#### [Stated problem]
Using the listing below, output only the lines from the one that contains "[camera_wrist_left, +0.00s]" through the one that contains "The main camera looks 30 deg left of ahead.", inclusive, exactly as given and without images.
§
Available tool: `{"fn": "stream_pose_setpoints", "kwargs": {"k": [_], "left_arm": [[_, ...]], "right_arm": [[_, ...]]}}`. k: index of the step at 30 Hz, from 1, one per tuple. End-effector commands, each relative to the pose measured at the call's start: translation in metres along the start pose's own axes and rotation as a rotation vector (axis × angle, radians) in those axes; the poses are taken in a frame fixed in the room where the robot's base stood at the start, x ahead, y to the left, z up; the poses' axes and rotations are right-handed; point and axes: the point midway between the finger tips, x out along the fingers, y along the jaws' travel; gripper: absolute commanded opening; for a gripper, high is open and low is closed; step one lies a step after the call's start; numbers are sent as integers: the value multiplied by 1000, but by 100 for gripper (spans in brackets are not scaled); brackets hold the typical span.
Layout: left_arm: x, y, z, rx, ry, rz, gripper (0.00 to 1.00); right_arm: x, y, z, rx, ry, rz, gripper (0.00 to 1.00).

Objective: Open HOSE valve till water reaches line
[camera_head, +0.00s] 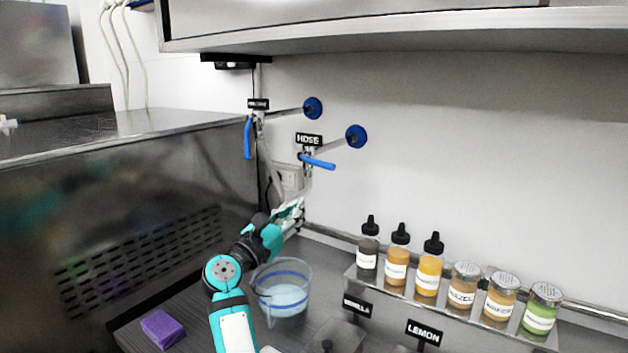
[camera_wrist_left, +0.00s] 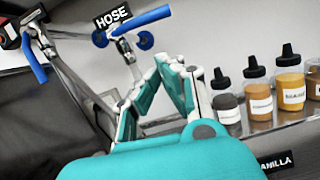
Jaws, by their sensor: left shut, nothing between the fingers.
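The HOSE valve has a blue lever (camera_head: 318,161) under a black HOSE sign (camera_head: 309,140). The lever lies nearly level, pointing right and slightly down. In the left wrist view, this lever (camera_wrist_left: 141,20) shows beyond my fingers. A clear bucket (camera_head: 262,290) with a blue line stands on the counter; pale bluish water (camera_head: 285,298) in it appears below the line. A pale hose (camera_head: 306,185) runs down from the valve; its lower end is hidden near my gripper. My left gripper (camera_head: 297,212) is shut and empty, below the valve and above the bucket, apart from the lever.
A second blue lever (camera_head: 247,138) hangs straight down to the left. Several bottles and shakers stand on a rack (camera_head: 450,312) at right. A purple sponge (camera_head: 162,328) lies at lower left. A steel machine (camera_head: 130,210) bounds the left side.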

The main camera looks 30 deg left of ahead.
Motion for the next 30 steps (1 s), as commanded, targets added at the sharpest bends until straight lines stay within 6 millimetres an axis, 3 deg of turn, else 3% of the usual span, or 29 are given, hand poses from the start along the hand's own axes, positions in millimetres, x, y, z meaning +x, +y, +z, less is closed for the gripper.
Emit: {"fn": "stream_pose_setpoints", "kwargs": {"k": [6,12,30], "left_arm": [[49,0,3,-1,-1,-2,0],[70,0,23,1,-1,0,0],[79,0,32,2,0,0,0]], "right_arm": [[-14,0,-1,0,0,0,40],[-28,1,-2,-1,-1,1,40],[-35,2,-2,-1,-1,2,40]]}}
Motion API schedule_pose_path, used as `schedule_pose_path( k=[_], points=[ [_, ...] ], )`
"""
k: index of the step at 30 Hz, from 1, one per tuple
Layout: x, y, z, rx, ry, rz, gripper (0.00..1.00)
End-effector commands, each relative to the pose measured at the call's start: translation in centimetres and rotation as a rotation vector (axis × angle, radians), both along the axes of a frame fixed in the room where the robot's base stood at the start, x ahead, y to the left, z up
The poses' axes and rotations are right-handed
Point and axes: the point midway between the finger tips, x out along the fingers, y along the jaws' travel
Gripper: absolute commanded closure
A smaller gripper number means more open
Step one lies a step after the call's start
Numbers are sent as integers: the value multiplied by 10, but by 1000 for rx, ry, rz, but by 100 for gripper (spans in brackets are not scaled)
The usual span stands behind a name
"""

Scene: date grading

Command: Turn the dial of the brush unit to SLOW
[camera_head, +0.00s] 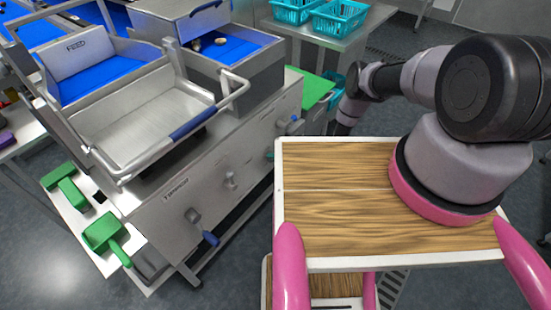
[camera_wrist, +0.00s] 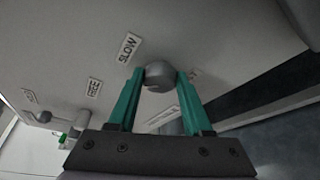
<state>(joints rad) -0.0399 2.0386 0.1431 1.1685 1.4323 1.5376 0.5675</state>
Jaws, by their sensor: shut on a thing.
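A grey rounded dial (camera_wrist: 158,84) sits on the pale panel in the wrist view. My gripper (camera_wrist: 161,74) has two teal fingers, one on each side of the dial, and is shut on it. A SLOW label (camera_wrist: 128,48) is on the panel just up and left of the dial. Which way the dial points cannot be told. In the head view the brush unit's steel front (camera_head: 190,190) shows several knobs and handles. My arm reaches down past the wooden deck's far edge there, and my gripper cannot be clearly made out in that view.
Another label (camera_wrist: 94,87) and a second grey knob (camera_wrist: 42,116) lie left of my gripper in the wrist view. A steel tray with a bar handle (camera_head: 165,140) tops the machine in the head view. Green scoops (camera_head: 105,235) lie at lower left. Turquoise baskets (camera_head: 338,18) stand behind.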

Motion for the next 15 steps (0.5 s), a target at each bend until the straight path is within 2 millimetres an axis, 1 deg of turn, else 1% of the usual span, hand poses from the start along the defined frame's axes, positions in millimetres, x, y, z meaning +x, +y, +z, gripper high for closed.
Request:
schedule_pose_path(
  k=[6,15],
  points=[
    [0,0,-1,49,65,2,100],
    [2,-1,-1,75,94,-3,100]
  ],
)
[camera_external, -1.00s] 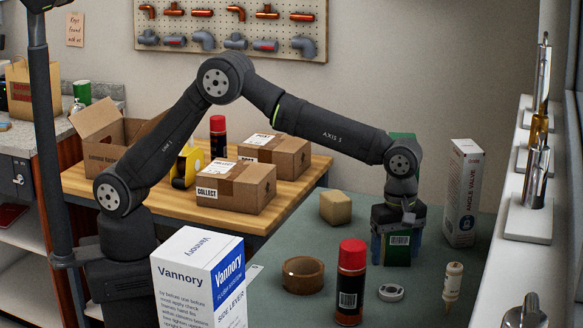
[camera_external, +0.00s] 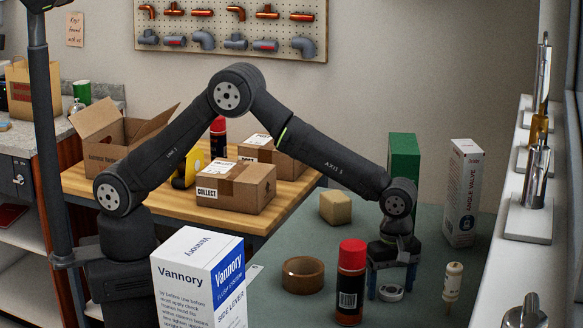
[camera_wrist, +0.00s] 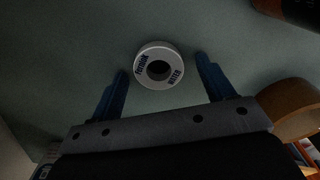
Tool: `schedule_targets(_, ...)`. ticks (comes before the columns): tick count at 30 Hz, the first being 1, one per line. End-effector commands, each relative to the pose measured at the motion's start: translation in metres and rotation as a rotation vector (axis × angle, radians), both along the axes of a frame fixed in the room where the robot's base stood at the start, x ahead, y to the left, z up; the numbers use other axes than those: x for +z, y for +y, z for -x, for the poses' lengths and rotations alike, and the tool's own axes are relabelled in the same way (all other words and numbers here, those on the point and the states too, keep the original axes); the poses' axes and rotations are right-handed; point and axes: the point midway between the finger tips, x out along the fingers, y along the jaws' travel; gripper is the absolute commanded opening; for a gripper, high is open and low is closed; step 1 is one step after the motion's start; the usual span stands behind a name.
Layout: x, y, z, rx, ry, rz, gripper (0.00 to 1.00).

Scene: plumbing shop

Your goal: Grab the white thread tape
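The white thread tape (camera_external: 391,292) is a small white roll lying flat on the grey-green table. In the wrist view the tape (camera_wrist: 159,66) shows dark lettering and a dark centre hole, and sits between the lines of my two blue fingers, a little beyond their tips. My gripper (camera_external: 392,284) points down over the tape, with a finger on either side of it. In the wrist view my gripper (camera_wrist: 161,66) is open, with clear gaps between the tape and both fingers.
A red-capped black can (camera_external: 350,285) stands close left of my gripper. A green box (camera_external: 404,160), an angle valve box (camera_external: 462,195) and a tan block (camera_external: 335,207) stand behind.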

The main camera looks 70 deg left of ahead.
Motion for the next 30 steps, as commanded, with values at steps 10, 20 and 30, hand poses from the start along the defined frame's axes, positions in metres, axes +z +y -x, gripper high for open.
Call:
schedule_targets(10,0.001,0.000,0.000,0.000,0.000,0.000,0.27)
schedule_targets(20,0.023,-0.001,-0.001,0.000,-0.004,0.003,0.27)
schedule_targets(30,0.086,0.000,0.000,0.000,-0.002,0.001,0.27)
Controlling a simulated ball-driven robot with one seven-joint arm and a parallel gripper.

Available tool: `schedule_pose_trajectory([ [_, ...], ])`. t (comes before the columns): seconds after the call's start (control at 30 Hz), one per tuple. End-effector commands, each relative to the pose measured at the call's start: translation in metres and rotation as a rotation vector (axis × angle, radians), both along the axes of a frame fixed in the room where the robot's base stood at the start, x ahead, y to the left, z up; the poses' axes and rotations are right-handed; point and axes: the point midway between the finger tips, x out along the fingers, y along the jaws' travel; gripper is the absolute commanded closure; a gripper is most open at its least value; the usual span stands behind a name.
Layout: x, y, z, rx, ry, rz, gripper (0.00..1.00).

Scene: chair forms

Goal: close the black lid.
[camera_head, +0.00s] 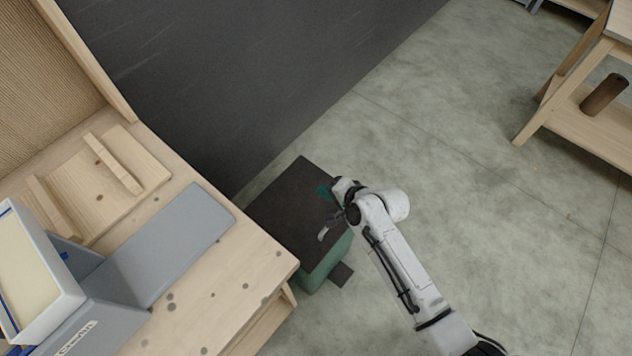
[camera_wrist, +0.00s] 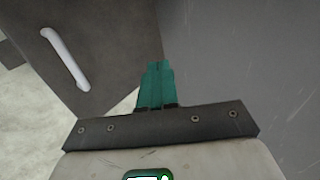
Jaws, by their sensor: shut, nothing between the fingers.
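A green bin (camera_head: 341,254) stands on the floor between the wooden bench and the dark wall. Its black lid (camera_head: 285,205) lies over its top, looking flat or nearly so; I see no clear gap, but the far and left edges are partly hidden. In the wrist view, the lid's dark surface (camera_wrist: 110,55) carries a white bar handle (camera_wrist: 65,57). My gripper (camera_head: 323,192) is over the lid's right part, its teal fingers (camera_wrist: 156,82) together and empty. I cannot tell whether the fingertips touch the lid.
A wooden bench (camera_head: 235,280) with a grey box (camera_head: 45,275) and its grey flap (camera_head: 190,225) stands at left. The dark wall (camera_head: 240,70) rises behind the bin. A wooden shelf (camera_head: 570,125) with a brown cylinder (camera_head: 604,95) is far right. Open floor lies between.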

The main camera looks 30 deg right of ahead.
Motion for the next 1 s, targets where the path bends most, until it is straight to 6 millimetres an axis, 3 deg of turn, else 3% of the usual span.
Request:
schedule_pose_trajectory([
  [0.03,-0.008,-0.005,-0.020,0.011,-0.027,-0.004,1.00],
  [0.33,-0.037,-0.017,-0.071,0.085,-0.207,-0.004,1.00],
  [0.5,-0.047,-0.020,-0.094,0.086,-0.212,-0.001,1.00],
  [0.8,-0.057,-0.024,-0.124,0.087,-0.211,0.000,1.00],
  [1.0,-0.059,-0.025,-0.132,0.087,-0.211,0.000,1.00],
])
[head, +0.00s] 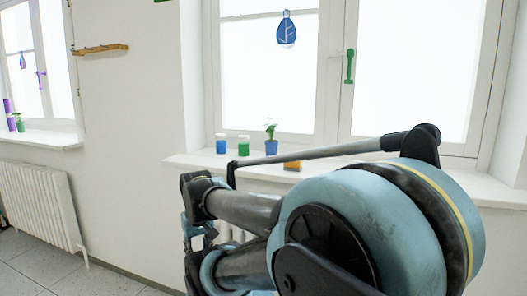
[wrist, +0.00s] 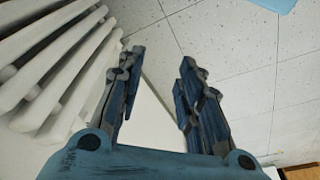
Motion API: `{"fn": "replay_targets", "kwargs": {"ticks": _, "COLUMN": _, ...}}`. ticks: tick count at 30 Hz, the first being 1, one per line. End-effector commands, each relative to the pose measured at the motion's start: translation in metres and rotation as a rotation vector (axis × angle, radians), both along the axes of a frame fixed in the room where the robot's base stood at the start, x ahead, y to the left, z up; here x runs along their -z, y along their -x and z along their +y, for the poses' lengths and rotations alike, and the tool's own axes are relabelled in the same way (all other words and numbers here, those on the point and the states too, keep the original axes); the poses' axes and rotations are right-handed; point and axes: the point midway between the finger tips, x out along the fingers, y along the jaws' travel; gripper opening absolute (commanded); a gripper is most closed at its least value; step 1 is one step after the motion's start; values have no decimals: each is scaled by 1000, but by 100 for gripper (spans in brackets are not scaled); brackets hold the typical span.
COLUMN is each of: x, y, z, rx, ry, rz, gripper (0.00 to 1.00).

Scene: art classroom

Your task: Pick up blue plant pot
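The blue plant pot (head: 271,147) stands upright on the windowsill in the head view, with a small green plant in it. It is not in the wrist view. My gripper (wrist: 159,57) is open and empty in the wrist view, with its two fingers apart. In the head view the gripper (head: 198,230) shows only partly at the end of my arm, below the sill and to the left of the pot. My arm fills the lower right and covers part of the sill.
A green jar (head: 243,146) and a blue jar (head: 221,144) stand left of the pot on the windowsill (head: 190,160). An orange-yellow block (head: 292,166) lies to its right, close to my arm. A white radiator (wrist: 50,65) is beside the gripper. Another radiator (head: 40,205) is at far left.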

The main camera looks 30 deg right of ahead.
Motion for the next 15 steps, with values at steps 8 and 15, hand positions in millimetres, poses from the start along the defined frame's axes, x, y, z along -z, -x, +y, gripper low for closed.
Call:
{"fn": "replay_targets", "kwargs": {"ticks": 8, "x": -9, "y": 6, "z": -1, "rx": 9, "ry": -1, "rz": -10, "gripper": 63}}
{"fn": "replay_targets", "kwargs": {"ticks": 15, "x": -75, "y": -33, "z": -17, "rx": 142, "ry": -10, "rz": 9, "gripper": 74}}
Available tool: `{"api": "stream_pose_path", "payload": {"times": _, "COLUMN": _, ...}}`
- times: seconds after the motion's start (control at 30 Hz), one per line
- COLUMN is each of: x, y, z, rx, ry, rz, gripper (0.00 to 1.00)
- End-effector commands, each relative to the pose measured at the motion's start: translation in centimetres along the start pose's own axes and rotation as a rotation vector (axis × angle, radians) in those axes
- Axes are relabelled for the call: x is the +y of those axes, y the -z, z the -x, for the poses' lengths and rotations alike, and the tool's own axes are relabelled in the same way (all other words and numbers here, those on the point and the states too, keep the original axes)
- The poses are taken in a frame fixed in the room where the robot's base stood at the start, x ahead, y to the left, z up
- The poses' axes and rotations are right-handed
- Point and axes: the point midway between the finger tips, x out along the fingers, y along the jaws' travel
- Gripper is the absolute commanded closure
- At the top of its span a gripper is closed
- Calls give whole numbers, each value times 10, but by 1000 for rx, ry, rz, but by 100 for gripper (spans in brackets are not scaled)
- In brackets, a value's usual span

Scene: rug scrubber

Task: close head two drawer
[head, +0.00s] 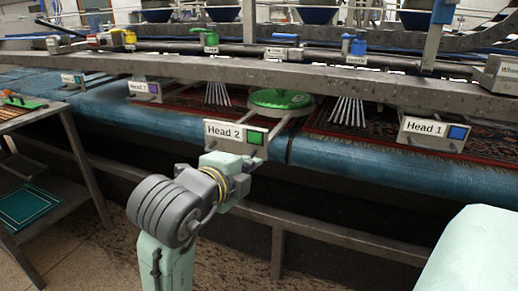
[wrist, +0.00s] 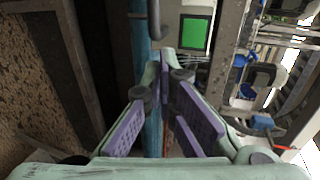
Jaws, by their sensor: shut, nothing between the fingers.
§
#### [Answer for the task]
[camera_wrist_left, +0.00s] 
Jaws, by their sensor: left shut, nothing between the fingers.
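The HOSE valve has a blue lever (camera_head: 318,161) under a black HOSE sign (camera_head: 309,140). The lever lies nearly level, pointing right and slightly down. In the left wrist view, this lever (camera_wrist_left: 141,20) shows beyond my fingers. A clear bucket (camera_head: 262,290) with a blue line stands on the counter; pale bluish water (camera_head: 285,298) in it appears below the line. A pale hose (camera_head: 306,185) runs down from the valve; its lower end is hidden near my gripper. My left gripper (camera_head: 297,212) is shut and empty, below the valve and above the bucket, apart from the lever.
A second blue lever (camera_head: 247,138) hangs straight down to the left. Several bottles and shakers stand on a rack (camera_head: 450,312) at right. A purple sponge (camera_head: 162,328) lies at lower left. A steel machine (camera_head: 130,210) bounds the left side.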

The main camera looks 30 deg left of ahead.

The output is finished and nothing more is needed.